Umtriebe der Muslimbrüder?
Das Pikante: Alle genannten islamischen Einrichtungen gehören laut Geheimdiensten zum Netzwerk der Muslimbruderschaft, der ältesten und größten islamistischen Bewegung. „Der Liga Kultur-Verein ist eine österreichische Organisation mit ideologischer, struktureller und persönlicher Nähe zur Muslimbruderschaft“, urteilt die österreichische Dokumentationsstelle Politischer Islam. „Sie ist ideologisch stark an den Ideen der Muslimbruderschaft ausgerichtet“. Hier würden sich „Aktivisten und Sympathisanten der ägyptischen, syrischen und, in geringerer Zahl, anderer nahöstlicher Zweige der Bruderschaft“ einfinden.
Auch eine umfassende Analyse des Dachverbands FIOE, der sich seit 2020 „Council of European Muslims (CEM)” nennt, kommt zu dem Schluss, „dass es sich um die erste und wichtigste der verschiedenen paneuropäischen Organisationen handelt, die vom Netzwerk der europäischen Bruderschaft gegründet wurden, um ihren Einfluss auf die europäischen Institutionen und auf den gesamten Kontinent auszuweiten“.
Eine brennende Moschee der Muslimbruderschaft in Alexandria, Ägypten, 1954. © CommonsWikimedia.
Was Alis Suche nach Büroräumlichkeiten zusätzlich brisant macht: Wenig später berichteten britische Medien über Umzugspläne der Muslimbruderschaft: Der Sitz ihres offiziellen Medienbüros in London soll – man höre und staune – nach Graz verlegt werden. Ein europäisches Hauptquartier soll entstehen.
Das könnte die heimischen Sicherheitsbehörden alarmiert haben. Denn die Muslimbruderschaft wird von westlichen Nachrichtendiensten durchwegs kritisch bis sehr negativ gesehen, wie eine Zusammenstellung des Muslimbruder-Experten Lorenzo Vidino zeigt.

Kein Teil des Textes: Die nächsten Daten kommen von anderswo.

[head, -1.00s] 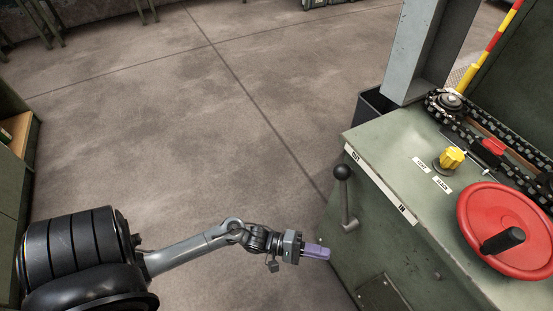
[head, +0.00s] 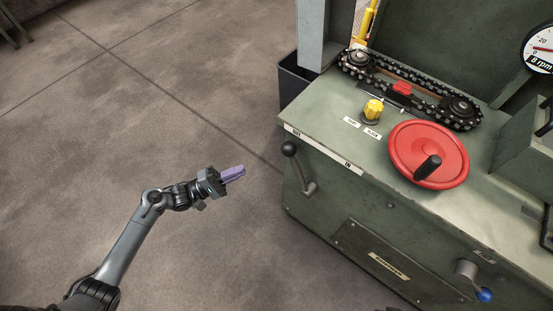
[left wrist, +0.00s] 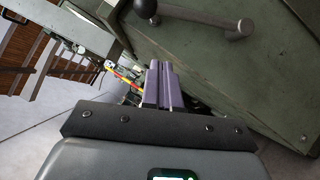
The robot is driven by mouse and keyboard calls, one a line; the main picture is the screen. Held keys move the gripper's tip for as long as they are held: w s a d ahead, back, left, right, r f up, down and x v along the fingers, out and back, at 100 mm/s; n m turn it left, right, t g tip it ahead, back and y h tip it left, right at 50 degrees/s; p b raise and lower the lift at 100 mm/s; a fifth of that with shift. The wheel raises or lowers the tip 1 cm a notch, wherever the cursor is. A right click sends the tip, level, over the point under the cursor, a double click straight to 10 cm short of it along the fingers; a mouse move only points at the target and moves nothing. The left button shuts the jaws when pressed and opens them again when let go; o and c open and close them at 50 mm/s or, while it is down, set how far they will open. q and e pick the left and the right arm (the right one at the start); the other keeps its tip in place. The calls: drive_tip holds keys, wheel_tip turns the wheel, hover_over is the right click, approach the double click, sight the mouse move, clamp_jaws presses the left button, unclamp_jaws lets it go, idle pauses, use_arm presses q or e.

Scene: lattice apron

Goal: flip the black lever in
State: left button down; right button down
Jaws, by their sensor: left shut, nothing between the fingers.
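The black lever (head: 299,168) is a grey arm with a black ball knob on the front face of the green machine (head: 330,215). Its knob is at the upper left, near the OUT end of the white OUT/IN label strip (head: 323,151). In the left wrist view the lever (left wrist: 190,23) shows at the top, with its knob cut by the frame edge. My left gripper (head: 240,171) has purple fingers, shut and empty. It is to the left of the lever, apart from it. It also shows in the left wrist view (left wrist: 163,68).
The machine top carries a red handwheel (head: 405,145), a yellow knob (head: 373,108) and a chain drive (head: 410,87). A blue-tipped handle (head: 484,294) is at the lower right of the front. A dark bin (head: 292,82) stands behind the machine.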

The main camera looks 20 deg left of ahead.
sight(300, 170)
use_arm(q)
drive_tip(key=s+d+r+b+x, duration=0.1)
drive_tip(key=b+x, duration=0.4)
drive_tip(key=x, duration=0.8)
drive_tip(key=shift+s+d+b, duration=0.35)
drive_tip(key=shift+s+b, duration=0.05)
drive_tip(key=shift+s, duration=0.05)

„Ziel islamistisches Regime“
Der österreichische Politikwissenschaftler und Extremismusexperte Nicolas Stockhammer warnt gegenüber „Libratus“ vor der islamistischen Gruppierung: „Das langfristige extremistische Ziel ist die Unterwanderung des demokratischen Rechtsstaates, teilweise sogar die Abschaffung demokratischer Strukturen und deren Ersetzung durch ein islamistisches Regime“.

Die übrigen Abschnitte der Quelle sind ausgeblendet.